Directions for this task:
Within the records that follow, find every line containing the string "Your". Copy those lines.

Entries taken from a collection
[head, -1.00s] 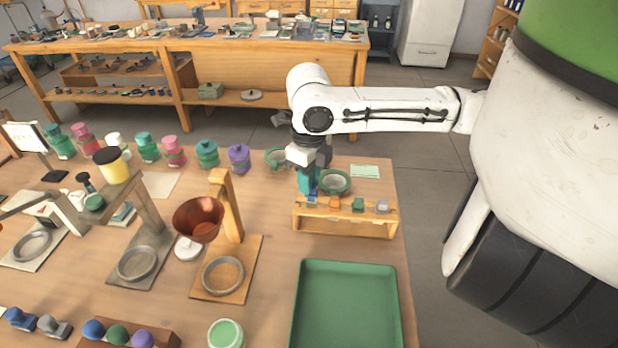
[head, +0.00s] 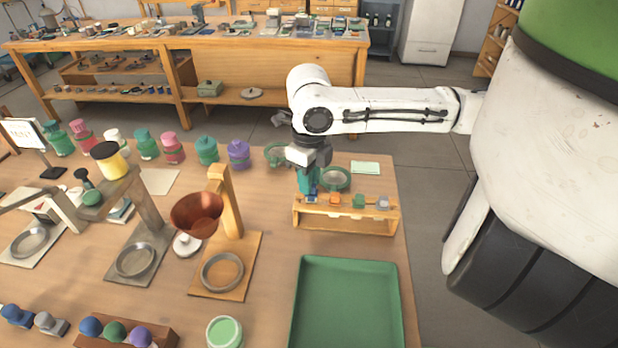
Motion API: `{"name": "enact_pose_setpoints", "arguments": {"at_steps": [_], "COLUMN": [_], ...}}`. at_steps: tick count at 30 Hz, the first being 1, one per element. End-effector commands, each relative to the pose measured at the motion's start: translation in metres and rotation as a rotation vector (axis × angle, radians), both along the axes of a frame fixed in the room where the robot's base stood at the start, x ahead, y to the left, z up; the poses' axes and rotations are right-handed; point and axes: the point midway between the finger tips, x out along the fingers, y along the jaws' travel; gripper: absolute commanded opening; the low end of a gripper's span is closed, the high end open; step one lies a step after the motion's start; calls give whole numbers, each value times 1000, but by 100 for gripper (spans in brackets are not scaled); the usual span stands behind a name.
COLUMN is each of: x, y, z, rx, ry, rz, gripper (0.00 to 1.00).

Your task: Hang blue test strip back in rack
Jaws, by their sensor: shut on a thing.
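The wooden rack (head: 345,222) stands at the right of the table, behind the green tray. Along its top bar sit small coloured strip tops: an orange one (head: 335,199), a green one (head: 359,201) and a grey one (head: 383,203). My gripper (head: 308,185) points down at the rack's left end, with its teal fingers shut on the blue test strip (head: 312,198). The blue top shows at the bar's left slot, level with the other tops. Whether the strip rests in the slot is too small to tell.
The green tray (head: 347,262) lies in front of the rack. A wooden stand with a copper funnel (head: 197,214) is to the left. Green-rimmed dishes (head: 335,179) sit close behind the gripper. A purple jar (head: 238,154) stands further left.

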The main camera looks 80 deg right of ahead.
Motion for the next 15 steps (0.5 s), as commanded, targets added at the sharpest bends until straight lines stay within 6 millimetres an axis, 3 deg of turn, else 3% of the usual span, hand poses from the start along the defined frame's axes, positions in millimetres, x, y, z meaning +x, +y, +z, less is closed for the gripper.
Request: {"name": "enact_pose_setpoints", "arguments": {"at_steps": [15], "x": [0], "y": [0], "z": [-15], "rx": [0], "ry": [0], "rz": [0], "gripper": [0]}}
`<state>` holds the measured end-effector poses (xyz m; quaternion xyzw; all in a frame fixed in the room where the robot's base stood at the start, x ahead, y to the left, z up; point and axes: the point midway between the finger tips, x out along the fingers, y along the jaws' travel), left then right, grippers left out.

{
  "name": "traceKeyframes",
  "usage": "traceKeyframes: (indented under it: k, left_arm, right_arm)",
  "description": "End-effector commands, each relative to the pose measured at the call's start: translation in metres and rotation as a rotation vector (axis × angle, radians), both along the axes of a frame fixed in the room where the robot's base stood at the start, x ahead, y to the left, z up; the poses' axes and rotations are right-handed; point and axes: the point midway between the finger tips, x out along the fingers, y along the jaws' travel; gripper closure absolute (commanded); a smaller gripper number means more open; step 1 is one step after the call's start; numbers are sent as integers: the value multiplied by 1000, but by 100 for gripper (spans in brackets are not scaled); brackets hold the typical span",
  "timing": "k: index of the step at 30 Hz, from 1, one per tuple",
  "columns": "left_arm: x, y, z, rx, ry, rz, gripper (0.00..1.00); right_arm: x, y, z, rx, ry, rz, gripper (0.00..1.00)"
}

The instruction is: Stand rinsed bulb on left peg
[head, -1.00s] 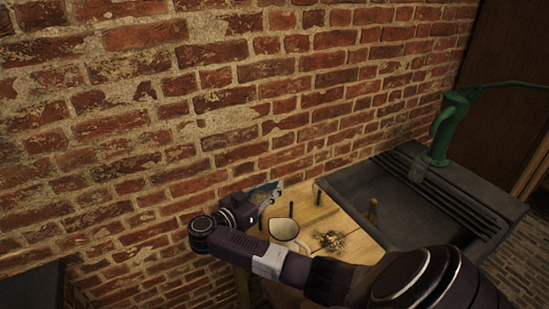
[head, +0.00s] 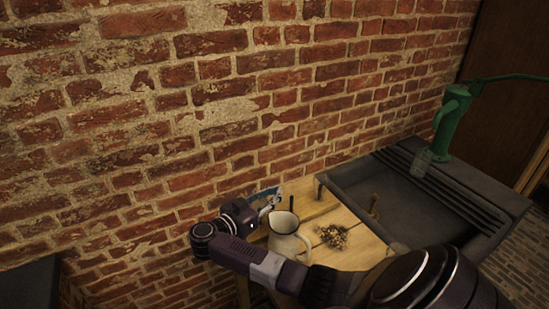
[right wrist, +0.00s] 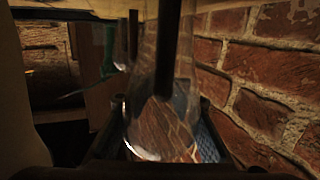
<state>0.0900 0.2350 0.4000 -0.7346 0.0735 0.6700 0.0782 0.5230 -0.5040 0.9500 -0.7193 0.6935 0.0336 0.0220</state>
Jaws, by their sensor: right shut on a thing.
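My right gripper (head: 268,201) is over the back left of the wooden table, by the brick wall. In the right wrist view it is shut on a clear glass bulb (right wrist: 188,115), low in the picture between the fingers. A dark upright peg (right wrist: 168,55) lines up with the bulb's neck and shows through the glass; I cannot tell whether it is inside or behind. Another dark peg (right wrist: 133,35) stands apart. In the head view, one peg (head: 291,203) stands just right of the gripper and another (head: 320,188) nearer the sink. My left gripper is out of view.
A cream jug (head: 286,238) stands just in front of the gripper, partly behind my arm. A small brown heap (head: 333,236) lies on the table (head: 352,258). A dark stone sink (head: 420,205) with a green pump (head: 452,122) and a glass jar (head: 422,161) is to the right.

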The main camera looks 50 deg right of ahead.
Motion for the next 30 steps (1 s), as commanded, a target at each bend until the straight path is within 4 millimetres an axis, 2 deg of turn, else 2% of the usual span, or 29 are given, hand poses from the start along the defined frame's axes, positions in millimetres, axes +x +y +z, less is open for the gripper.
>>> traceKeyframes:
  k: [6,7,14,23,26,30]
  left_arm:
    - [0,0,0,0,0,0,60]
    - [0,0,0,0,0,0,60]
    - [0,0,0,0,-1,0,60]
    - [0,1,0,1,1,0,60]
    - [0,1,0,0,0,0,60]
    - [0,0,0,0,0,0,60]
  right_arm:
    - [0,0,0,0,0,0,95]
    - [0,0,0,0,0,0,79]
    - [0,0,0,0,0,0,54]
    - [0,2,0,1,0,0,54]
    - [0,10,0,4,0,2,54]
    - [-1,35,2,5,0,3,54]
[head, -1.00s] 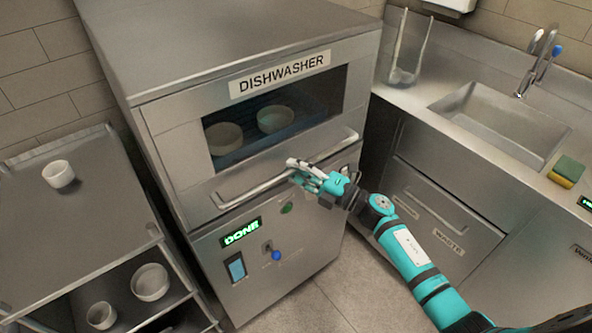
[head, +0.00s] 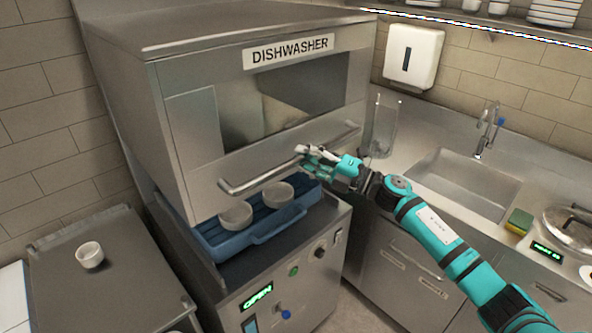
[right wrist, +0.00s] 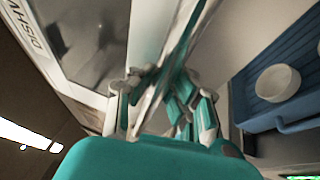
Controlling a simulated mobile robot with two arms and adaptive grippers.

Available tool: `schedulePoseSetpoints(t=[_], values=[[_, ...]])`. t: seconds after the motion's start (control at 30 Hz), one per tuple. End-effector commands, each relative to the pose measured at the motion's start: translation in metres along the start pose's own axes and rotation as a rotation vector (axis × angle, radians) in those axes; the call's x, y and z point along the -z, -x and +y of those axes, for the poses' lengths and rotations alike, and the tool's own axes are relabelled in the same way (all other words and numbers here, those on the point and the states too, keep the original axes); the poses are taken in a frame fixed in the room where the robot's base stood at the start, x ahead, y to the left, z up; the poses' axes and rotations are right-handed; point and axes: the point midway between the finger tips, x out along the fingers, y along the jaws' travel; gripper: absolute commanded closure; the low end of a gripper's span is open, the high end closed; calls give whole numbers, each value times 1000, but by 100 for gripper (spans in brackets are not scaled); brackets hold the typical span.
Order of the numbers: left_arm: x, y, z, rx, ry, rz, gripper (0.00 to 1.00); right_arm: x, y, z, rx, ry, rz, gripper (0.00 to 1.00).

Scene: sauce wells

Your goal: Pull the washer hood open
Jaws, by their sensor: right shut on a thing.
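The dishwasher hood (head: 190,130) is a steel box with a window and a "DISHWASHER" label, raised above its base. Its bar handle (head: 262,178) runs along the lower front edge. My right gripper (head: 308,155) is shut on the handle near its middle; the right wrist view also shows the gripper (right wrist: 160,95) around the bar. Under the hood, a blue rack (head: 262,232) holds two white bowls (head: 236,215) (head: 278,194). The display (head: 257,297) on the base reads "OPEN". My left gripper is not in view.
A steel cart (head: 120,285) with a small white cup (head: 90,254) stands at the left. A sink (head: 462,185) with a tap, a sponge (head: 518,221) and a lidded pot (head: 570,228) are on the right counter. A paper dispenser (head: 412,55) hangs on the wall.

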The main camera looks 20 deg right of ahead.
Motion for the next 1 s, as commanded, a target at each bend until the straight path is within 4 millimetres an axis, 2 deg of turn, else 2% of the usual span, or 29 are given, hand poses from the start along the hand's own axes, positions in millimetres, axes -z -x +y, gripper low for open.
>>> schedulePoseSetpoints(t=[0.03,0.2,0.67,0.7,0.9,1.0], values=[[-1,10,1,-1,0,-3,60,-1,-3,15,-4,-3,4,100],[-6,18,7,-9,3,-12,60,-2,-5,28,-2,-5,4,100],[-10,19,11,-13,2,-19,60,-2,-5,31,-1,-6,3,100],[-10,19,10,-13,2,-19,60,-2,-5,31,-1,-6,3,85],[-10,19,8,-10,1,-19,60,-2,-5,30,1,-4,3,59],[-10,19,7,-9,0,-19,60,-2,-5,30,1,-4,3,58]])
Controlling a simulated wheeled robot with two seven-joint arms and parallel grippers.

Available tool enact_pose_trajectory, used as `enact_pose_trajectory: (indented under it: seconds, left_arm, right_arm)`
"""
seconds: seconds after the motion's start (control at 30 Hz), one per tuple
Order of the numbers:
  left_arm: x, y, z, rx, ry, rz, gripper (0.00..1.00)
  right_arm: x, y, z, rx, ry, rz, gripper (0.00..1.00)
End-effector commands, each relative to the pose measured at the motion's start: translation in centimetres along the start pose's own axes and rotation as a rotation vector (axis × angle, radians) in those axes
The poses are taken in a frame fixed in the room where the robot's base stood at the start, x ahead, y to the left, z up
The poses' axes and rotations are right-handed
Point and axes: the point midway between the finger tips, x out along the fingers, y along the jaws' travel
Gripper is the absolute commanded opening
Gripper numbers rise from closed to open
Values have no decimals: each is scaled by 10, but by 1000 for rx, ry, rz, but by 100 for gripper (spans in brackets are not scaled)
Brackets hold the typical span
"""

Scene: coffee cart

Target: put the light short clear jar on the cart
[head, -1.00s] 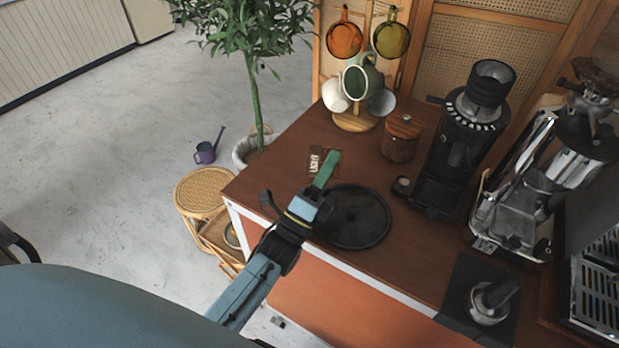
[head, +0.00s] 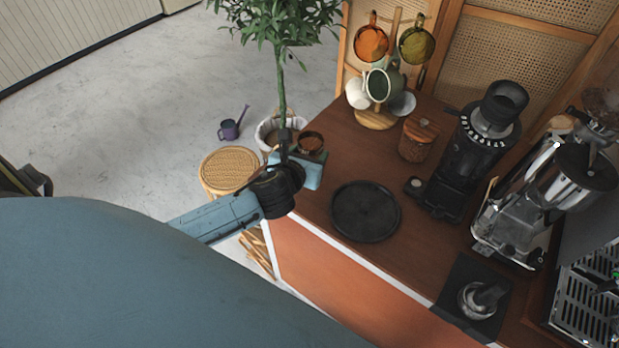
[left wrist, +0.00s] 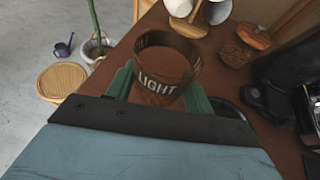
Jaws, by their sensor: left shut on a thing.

Solution to this problem:
Your task: Hang blue test strip back in rack
Your goal: Pull the washer hood open

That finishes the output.